The lights stare down at the college team, every person in the stadium jubilant and rejoicing over the close win over the rival team. The college team travels home with everyone celebrating but avoiding the elephant in the room.

Only two percent of college athletes go one step further in the sport that they love. That means only that two percent get rewarded to do what they love. Furthermore, players that do end up going pro likely get cut before the player can even do what they were drafted to do.

However, the players that end up having a decently long career go from making millions to absolutely no income in a matter of months. According to Sports Illustrated, about 78 percent of NFL players go broke or have financial struggles about two years after retiring. This is because most NFL players get used to making more than enough money and usually do not save money after they retire.

The NCAA has rules against paying student-athletes; yet, paying these athletes, even a modest amount of money will teach them financial literacy and will prepare them for the world after college.

The NCAA makes over one billion dollars on just the March Madness tournament alone and spends a modest 44.7 million dollars on basketball scholarships. The NCAA sends about 506 million to the non-revenue schools and keeps the rest of the money. That leaves about 494 million that could go straight to the athletes, yet the NCAA keeps it.

The player usually wakes up at five in the morning and practices until about nine o’clock in the morning. They go to class until two in the afternoon and watch game film before practicing until 6 o’clock in the night. They eat then study until about midnight and repeat the process over the next day.

The schedule that a college athlete faces makes an athlete have little to no time to even socialize, let alone have a job. For example, the head recruiting coach for NCSA Zak Willis guides through the daily life of a D1 football player.

The college athletes that we enjoy watching on the weekends never receive a single dime for their hard work and end up broke after a couple of years of retiring from sports, even if they go pro.

The Flip Side

The main source of many topics when it comes to sports can often boil down to who the best team is, the best player and other aspect of the cogs that fuel the game, but when looking at the controversy surrounded around paying college athletes for their services in their schools program, opinions from millions of people vary drastically with different viewpoints.

Even though these athletes play their hearts out every week for a chance to win and get paid to play the game in the future, they should not get paid for it right now. One of the key motives for a large percentage of the players, across every sport, is the drive to be good enough to make money at what they are best at, though paying them in college would remove a sense of motivation within certain college talents who do not have a guaranteed future in the business.

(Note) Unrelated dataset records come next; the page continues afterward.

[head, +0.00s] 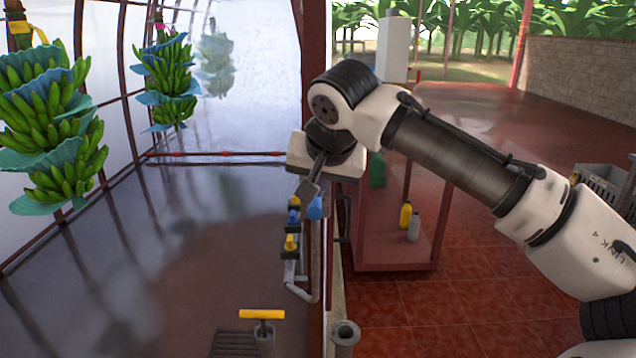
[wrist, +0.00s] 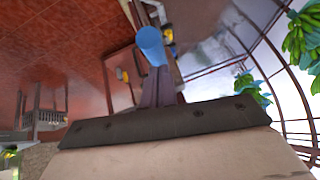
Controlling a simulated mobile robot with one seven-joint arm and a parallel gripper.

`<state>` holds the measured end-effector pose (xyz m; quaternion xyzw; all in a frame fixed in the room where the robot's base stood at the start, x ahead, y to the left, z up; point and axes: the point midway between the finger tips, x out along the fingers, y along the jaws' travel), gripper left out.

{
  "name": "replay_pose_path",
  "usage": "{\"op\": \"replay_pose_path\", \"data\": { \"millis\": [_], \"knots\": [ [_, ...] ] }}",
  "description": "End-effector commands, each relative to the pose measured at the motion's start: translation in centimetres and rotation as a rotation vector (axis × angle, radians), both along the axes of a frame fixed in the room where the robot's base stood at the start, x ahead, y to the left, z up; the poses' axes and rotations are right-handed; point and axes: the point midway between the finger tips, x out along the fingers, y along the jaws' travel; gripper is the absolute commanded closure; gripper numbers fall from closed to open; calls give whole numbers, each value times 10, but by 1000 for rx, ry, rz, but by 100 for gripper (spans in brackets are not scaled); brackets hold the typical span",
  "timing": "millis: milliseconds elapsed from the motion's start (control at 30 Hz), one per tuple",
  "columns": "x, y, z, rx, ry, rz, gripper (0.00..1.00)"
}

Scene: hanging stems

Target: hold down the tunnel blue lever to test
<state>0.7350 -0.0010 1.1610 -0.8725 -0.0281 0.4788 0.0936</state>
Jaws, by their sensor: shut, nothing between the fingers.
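Small valves with blue and yellow handles sit on grey pipes by the tunnel's right edge. A small blue handle (head: 293,216) is on the tunnel side, above a yellow handle (head: 290,242). A larger blue cylinder-shaped piece (head: 315,208) is just right of it; I cannot tell for sure which is the tunnel blue lever. My gripper (head: 308,192) is shut and empty, pointing down just above these blue parts. In the wrist view a blue cylinder (wrist: 150,42) shows just past my shut fingertips (wrist: 157,72); I cannot tell whether they touch.
Green banana bunches (head: 50,130) hang at the left in the tunnel. A yellow T-handle (head: 262,314) stands in front by a floor grate. A red frame stand (head: 395,262) with a yellow bottle (head: 405,215) and a grey bottle (head: 413,227) is right of the valves. The tunnel floor is mostly clear.

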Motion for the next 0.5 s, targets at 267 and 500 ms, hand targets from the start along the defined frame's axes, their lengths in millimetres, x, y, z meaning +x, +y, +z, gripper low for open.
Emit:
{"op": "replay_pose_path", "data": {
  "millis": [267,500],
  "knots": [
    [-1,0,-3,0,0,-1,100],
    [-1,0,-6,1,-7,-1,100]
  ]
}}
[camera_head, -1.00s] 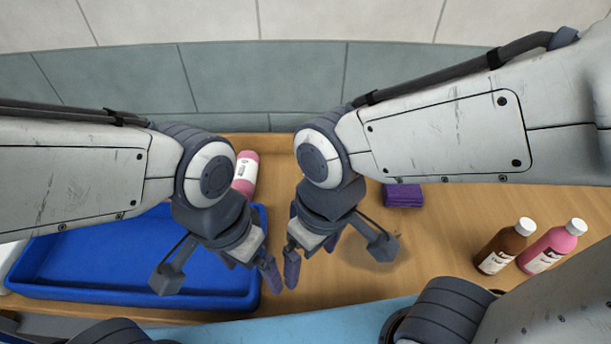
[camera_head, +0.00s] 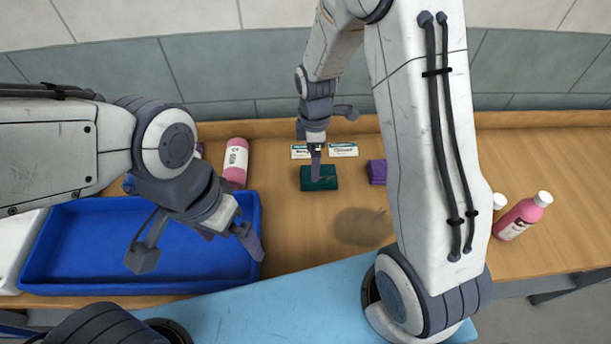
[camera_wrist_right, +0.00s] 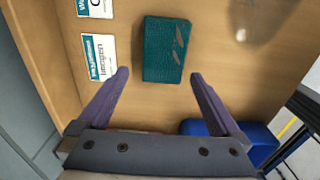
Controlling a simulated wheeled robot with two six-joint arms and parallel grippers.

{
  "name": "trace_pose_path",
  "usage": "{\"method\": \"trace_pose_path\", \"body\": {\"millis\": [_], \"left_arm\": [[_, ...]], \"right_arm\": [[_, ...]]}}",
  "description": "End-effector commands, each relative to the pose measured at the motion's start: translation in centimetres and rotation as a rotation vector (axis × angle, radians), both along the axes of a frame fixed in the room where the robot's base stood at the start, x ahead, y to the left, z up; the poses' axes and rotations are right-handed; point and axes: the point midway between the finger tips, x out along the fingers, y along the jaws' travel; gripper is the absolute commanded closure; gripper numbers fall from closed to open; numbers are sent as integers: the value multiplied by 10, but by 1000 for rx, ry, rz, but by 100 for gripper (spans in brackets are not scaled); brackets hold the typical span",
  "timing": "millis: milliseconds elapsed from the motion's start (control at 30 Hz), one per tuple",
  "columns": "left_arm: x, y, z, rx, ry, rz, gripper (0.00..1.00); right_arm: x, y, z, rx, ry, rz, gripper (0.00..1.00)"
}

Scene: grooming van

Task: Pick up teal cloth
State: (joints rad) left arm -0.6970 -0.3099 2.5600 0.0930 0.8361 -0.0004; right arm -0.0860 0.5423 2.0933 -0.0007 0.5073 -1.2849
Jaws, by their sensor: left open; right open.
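The teal cloth (camera_head: 330,182) is a folded dark teal rectangle lying on the wooden counter, just in front of two small cards. In the right wrist view the cloth (camera_wrist_right: 165,52) lies flat, ahead of and between the two fingertips. My right gripper (camera_head: 316,165) is over the cloth in the head view and covers a little of it. In the right wrist view the right gripper (camera_wrist_right: 160,75) is open and empty, its fingers spread wider than the cloth. My left gripper (camera_head: 250,235) is open over the right side of the blue tray, away from the cloth.
The blue tray (camera_head: 60,285) sits at the left. A pink bottle (camera_head: 235,158) lies behind it. A purple cloth (camera_head: 377,172) is right of the teal one. White cards (camera_head: 343,150) lie behind. Another pink bottle (camera_head: 522,218) stands at the right.

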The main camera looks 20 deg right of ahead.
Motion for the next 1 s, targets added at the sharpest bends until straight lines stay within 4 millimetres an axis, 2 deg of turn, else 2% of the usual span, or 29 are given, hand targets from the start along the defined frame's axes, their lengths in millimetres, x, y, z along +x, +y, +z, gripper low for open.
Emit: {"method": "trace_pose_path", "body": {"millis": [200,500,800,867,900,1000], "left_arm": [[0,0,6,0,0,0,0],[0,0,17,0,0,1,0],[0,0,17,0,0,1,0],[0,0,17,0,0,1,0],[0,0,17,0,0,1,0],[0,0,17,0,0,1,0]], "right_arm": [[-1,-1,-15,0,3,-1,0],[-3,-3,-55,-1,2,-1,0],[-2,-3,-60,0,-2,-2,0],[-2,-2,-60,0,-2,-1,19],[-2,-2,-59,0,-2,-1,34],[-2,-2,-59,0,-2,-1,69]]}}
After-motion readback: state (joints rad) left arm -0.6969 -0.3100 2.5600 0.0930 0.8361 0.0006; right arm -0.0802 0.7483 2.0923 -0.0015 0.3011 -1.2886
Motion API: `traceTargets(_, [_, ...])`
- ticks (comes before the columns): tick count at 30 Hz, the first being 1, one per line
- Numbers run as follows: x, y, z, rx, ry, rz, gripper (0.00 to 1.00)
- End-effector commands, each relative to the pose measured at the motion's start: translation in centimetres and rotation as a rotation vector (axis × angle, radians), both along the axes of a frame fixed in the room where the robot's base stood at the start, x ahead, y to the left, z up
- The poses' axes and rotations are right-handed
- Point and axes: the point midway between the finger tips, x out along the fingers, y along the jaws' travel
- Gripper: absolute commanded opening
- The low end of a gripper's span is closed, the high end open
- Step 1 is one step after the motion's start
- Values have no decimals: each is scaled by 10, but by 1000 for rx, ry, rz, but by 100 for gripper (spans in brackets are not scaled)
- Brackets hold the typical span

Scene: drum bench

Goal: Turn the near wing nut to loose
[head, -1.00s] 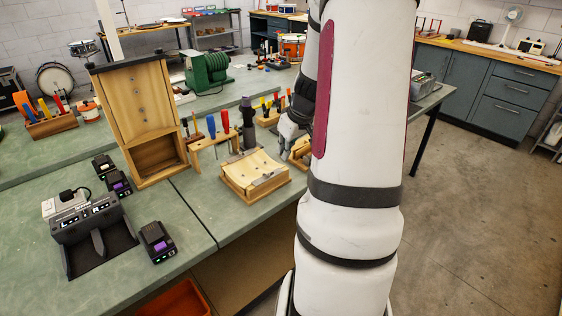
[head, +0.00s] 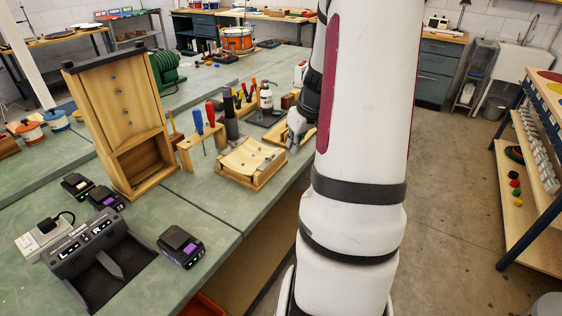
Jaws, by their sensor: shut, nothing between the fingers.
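My gripper (head: 296,136) is small in the head view, low over the right edge of the green bench, just right of a shallow wooden tray. It is shut and holds nothing. A piece of pale wood (head: 309,137) shows beside it, partly hidden by the gripper and my arm. I cannot make out the near wing nut; it is too small or hidden.
The wooden tray (head: 250,163) has a curved pale top. A tool rack (head: 190,150) with screwdrivers and a tall wooden cabinet (head: 120,110) stand to its left. A charger (head: 85,255) and battery (head: 181,246) lie in front. Open floor (head: 450,200) is on the right.

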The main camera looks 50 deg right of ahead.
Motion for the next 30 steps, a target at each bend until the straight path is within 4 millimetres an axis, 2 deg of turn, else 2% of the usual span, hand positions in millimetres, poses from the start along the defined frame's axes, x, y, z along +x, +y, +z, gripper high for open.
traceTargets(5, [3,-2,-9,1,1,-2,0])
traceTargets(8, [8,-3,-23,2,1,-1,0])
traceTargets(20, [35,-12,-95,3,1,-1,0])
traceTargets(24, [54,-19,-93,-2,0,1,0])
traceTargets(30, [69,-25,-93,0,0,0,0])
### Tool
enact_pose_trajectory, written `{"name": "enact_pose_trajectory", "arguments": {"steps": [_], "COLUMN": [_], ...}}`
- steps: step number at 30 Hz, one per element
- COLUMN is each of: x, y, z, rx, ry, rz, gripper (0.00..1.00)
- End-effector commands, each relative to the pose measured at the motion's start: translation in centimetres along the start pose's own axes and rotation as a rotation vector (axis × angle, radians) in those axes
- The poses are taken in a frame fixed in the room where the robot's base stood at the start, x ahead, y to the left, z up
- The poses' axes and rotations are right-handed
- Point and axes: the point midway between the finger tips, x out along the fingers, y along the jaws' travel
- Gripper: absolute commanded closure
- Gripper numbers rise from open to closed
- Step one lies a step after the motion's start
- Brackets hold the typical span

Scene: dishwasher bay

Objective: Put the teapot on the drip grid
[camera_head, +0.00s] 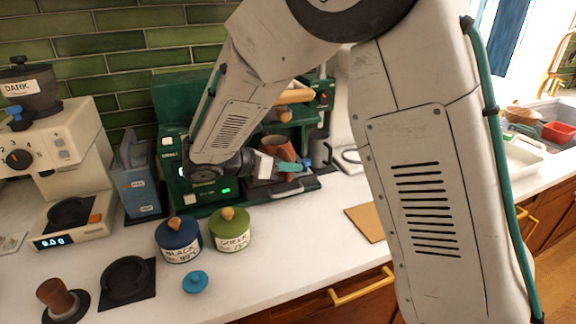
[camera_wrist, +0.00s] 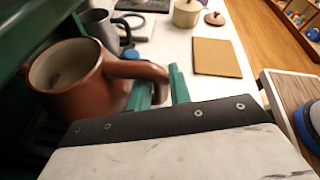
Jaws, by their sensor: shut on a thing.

Outside of the players themselves, paying the athletes would be extremely problematic for the coaching staff as a whole. All branches of the coaches, from the scout up the head coach, push their players every day to be better for the greater of the team and to give each member of the team the best possible future but paying the athletes would take away the determination of guys who are okay with being just good enough.

For top college stars the situation gets trickier, as they have an almost guaranteed future in the professional league. Even though with an almost certain professional athletic career ahead of them, these top stars still face adversity due to constant rumors about being paid under the table money to join a program.

Passing the ability to pay their players would protect some bigger names and schools alike from legal trouble but could ultimately cost both the player and the school in the long run. In the case of the school, the budget will be transitioned into a tighter spending system to fund their athletes which could spell trouble for smaller school’s attempting to attract big name high school stars.

For the students, they play for their education and when a player under a scholarship gets hurt they typically can keep the grants for their school but if a member of the program gets injured while getting payed to play, assuming they do not return regain their athletic ability fully, the program would have the option to not add the player to their roster next year, resulting in not getting paid to play anymore, no scholarship for their school and most of all an unstable financial situation for young adults.

An even bigger issue that could arise from the athletes standpoint however it could also cause a troublesome predicament. College athletes are essentially paid in scholarships and the chance to go to big schools and get a top education for free but introducing the method of paying athletes, less knowledgeable students could choose pay for a season, with no guarantee of making the professional stage or even making the college roster for next year, over getting their education for free.